§ Task brief
Write the count of lines that contain the word "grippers" and nothing else.

· · · ·

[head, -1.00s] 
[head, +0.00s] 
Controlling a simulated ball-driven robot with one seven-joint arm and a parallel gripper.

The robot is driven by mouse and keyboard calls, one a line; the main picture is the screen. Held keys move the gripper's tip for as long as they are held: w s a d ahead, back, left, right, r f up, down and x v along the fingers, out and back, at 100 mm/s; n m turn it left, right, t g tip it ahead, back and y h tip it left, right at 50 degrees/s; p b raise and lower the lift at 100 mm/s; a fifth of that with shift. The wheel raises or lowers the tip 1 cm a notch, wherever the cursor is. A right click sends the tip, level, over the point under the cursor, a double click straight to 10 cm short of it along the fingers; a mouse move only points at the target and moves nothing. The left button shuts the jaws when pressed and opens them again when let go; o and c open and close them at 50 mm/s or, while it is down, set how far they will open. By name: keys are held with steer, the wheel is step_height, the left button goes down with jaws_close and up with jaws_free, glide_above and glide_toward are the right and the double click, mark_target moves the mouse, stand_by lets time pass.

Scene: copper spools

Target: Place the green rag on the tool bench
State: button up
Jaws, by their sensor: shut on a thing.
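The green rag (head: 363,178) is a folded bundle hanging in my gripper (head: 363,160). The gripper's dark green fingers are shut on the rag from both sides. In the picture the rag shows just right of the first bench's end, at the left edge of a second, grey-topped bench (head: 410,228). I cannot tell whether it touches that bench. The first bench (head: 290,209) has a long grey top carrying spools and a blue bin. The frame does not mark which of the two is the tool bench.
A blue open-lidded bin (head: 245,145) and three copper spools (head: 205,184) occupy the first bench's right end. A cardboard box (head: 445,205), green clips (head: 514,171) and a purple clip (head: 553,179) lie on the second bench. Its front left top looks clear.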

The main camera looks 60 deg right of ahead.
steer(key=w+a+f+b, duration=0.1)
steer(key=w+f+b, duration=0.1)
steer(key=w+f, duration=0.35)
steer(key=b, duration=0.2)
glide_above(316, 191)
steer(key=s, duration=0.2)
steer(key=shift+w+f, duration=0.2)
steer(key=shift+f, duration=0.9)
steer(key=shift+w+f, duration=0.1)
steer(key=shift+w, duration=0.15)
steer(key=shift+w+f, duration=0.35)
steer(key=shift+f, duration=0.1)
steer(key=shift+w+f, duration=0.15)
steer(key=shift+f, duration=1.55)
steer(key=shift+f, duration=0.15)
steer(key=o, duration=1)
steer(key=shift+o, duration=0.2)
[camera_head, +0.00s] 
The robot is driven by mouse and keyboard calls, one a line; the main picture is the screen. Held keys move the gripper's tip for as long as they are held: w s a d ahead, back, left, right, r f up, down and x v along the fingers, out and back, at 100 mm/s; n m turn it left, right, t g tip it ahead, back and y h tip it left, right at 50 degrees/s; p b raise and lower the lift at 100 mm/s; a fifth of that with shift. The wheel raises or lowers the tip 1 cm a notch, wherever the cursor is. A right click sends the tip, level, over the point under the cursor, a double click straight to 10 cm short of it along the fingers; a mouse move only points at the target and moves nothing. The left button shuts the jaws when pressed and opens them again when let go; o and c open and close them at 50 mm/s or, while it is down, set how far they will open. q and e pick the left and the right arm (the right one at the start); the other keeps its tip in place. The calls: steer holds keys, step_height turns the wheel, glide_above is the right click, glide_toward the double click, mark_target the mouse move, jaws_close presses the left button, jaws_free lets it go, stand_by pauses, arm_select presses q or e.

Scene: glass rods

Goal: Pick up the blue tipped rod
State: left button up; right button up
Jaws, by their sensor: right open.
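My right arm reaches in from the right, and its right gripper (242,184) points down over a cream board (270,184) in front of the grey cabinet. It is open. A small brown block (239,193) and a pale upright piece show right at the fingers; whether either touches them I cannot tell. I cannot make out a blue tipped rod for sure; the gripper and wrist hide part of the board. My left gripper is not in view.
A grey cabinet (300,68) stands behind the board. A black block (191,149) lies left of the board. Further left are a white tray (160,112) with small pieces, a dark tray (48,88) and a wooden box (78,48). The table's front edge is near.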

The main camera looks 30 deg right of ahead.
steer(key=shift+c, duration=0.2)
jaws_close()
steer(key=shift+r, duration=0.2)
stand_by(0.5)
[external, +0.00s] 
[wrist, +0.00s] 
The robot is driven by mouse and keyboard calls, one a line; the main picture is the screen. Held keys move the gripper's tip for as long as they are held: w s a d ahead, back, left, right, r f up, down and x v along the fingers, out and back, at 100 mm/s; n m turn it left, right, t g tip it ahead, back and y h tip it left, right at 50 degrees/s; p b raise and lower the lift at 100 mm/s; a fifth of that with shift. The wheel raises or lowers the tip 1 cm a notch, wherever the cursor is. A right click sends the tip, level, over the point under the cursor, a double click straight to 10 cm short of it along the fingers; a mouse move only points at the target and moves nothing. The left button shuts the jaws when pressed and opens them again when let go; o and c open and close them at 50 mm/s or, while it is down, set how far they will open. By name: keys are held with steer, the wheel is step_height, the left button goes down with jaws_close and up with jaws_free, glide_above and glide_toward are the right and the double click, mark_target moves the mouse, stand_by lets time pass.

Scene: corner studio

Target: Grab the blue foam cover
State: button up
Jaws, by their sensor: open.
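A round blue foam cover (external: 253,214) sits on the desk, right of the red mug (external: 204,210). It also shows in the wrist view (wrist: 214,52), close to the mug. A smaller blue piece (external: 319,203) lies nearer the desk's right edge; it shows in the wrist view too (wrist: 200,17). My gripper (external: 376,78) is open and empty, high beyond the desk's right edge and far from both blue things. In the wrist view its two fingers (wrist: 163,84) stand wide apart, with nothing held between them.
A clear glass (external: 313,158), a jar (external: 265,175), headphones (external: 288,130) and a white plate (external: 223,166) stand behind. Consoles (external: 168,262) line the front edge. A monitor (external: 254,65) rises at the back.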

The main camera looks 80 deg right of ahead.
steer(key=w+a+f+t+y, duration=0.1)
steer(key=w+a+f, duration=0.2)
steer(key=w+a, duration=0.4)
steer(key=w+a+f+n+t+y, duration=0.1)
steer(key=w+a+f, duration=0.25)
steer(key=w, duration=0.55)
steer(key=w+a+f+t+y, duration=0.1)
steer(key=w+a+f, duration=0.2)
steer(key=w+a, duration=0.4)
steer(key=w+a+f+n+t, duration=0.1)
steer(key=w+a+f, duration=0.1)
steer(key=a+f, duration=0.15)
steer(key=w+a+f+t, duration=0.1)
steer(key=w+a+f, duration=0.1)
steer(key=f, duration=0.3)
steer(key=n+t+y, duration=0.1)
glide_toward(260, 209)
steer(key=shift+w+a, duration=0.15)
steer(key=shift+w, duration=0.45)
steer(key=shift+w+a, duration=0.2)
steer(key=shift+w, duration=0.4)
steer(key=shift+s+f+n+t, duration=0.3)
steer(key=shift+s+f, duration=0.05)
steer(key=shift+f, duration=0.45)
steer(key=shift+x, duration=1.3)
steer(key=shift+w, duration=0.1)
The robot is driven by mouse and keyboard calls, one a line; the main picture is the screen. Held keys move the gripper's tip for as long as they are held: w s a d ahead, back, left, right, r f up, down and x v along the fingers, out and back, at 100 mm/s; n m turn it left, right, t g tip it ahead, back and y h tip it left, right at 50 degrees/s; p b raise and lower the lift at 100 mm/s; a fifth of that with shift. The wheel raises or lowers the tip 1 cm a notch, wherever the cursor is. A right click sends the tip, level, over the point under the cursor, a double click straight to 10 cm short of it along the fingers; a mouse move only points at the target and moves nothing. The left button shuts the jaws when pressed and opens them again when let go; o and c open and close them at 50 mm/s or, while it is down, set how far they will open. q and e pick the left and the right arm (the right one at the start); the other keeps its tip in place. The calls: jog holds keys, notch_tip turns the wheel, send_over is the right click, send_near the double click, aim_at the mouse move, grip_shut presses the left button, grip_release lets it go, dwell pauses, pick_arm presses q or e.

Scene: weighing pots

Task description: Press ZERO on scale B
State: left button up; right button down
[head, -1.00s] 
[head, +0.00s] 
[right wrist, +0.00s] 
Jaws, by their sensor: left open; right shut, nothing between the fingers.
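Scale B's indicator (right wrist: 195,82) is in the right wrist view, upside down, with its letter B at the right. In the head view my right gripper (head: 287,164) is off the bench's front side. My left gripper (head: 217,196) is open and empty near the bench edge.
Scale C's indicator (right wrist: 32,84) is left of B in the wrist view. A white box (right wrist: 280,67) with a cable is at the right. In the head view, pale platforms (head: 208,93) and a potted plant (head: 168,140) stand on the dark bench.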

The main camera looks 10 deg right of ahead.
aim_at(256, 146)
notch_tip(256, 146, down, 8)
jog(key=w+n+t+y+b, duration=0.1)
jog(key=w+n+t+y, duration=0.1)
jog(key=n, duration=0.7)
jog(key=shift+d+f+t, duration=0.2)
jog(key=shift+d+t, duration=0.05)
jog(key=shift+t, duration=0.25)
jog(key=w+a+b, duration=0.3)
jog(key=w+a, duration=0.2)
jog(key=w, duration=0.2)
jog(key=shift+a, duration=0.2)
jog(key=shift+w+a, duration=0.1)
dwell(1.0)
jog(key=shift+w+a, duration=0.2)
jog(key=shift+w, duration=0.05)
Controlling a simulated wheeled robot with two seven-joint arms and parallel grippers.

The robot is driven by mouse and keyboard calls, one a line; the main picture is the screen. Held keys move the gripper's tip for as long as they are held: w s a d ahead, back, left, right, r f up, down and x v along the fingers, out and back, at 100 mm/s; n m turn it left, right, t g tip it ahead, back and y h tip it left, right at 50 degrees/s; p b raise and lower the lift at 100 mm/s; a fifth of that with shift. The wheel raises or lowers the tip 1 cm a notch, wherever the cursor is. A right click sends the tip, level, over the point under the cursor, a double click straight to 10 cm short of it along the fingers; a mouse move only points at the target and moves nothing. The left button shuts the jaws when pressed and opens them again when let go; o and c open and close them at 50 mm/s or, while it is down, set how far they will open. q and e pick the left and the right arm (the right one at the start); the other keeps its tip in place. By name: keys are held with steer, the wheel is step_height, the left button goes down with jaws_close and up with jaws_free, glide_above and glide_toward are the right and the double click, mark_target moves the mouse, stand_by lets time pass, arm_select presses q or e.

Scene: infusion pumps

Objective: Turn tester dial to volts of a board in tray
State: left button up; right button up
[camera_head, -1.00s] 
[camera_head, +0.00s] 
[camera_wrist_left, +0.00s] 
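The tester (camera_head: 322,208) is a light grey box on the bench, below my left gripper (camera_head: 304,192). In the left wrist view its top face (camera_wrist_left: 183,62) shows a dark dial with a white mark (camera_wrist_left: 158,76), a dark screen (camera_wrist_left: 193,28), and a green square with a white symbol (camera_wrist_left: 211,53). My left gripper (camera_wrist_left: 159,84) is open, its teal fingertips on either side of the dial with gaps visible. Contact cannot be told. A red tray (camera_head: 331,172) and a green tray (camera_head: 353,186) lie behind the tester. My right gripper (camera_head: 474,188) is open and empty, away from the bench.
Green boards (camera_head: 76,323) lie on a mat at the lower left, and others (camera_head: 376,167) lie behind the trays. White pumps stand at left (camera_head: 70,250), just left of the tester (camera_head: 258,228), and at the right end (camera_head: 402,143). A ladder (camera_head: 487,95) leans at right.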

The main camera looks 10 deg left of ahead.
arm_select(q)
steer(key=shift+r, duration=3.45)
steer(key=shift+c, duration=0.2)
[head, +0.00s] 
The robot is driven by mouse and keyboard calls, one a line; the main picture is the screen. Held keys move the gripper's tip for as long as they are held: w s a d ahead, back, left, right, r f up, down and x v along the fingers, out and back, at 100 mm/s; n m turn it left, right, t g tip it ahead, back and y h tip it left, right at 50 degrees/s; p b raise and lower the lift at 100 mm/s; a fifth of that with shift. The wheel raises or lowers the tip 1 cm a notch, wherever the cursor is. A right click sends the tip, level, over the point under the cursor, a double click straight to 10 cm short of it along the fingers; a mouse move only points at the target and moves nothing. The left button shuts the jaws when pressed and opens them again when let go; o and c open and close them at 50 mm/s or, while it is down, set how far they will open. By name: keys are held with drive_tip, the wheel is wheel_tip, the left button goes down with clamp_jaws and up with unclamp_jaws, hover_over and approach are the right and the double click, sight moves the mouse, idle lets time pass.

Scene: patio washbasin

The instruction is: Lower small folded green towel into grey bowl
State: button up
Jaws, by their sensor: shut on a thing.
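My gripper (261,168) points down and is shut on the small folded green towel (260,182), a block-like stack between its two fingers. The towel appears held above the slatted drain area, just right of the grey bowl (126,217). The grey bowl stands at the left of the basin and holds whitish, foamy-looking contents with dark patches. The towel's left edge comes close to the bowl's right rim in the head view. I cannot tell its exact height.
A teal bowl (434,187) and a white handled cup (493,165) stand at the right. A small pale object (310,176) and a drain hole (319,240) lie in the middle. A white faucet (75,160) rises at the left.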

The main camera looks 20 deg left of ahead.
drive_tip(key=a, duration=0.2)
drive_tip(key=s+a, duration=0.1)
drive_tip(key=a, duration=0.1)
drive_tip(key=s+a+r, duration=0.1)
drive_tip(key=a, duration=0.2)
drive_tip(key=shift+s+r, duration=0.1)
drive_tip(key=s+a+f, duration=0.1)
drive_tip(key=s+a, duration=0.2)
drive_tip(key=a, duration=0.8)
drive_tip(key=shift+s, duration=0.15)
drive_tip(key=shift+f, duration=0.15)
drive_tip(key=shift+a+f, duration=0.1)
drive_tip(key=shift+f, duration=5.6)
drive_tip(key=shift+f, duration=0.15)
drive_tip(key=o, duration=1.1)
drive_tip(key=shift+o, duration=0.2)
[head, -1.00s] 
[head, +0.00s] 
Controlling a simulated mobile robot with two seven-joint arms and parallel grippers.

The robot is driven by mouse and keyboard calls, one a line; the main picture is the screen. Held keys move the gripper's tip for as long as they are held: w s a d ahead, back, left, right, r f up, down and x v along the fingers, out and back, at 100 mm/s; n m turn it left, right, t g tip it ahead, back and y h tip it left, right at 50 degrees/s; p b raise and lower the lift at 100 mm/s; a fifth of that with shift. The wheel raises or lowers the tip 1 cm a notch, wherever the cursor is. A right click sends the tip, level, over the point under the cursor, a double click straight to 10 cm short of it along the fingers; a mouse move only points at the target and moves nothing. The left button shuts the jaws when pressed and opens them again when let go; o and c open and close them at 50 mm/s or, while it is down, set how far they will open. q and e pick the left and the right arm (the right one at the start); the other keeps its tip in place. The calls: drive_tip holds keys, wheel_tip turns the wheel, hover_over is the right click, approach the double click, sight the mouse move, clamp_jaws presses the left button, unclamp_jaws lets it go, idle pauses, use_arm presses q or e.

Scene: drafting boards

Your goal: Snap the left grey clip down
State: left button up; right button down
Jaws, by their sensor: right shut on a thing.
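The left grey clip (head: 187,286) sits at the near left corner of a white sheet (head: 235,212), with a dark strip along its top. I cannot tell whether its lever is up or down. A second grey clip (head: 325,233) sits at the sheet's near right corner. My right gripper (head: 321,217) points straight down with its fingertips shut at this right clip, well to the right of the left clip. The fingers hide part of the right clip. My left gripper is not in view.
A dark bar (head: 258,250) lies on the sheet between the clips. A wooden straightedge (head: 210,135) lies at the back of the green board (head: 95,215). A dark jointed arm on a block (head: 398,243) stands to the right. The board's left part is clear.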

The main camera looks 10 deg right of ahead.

· · · ·

§ Reply to the exercise
2